Recorded data:
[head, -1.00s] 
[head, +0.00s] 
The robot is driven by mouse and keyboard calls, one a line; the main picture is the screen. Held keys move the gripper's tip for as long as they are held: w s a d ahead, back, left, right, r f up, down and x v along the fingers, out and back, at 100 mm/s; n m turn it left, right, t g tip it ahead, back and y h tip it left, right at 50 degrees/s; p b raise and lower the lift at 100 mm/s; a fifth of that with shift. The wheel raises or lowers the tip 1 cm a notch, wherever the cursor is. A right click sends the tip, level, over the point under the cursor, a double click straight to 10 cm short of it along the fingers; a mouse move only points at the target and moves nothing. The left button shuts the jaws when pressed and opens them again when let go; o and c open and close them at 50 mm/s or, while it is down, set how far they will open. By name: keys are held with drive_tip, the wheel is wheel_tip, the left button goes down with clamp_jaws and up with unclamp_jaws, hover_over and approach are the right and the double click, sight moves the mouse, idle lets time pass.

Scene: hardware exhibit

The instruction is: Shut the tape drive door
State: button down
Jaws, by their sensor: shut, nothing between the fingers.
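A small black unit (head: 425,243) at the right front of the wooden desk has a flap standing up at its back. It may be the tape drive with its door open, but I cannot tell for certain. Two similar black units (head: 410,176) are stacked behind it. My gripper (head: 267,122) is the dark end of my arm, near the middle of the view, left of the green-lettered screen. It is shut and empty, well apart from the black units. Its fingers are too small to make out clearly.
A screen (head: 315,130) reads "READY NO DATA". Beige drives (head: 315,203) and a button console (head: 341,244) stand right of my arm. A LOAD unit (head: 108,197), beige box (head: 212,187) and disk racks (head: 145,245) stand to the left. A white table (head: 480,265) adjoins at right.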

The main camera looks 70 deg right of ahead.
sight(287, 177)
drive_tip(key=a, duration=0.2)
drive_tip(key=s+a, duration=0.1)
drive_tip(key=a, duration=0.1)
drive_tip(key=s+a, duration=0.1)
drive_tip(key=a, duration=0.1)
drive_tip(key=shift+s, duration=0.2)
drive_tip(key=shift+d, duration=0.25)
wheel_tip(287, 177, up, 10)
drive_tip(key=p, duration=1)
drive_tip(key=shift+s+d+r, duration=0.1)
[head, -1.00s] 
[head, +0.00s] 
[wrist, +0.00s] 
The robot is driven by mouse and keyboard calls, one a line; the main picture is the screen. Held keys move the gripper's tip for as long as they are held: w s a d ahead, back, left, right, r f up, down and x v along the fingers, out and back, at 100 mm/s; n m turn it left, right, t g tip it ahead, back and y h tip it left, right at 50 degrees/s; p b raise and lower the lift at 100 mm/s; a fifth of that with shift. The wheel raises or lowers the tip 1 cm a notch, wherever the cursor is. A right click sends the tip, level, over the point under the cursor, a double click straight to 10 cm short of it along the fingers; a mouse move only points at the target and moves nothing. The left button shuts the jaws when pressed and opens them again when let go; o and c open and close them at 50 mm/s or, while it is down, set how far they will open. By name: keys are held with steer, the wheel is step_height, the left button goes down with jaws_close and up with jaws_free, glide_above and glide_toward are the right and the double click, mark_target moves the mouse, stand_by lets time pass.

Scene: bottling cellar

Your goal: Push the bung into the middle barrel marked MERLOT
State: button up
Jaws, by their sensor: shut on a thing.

WHAT TO PRODUCE
Scan the listing above for the word "Scene" and show each line where it is found.

REPLY TO THE TASK
Scene: hardware exhibit
Scene: bottling cellar

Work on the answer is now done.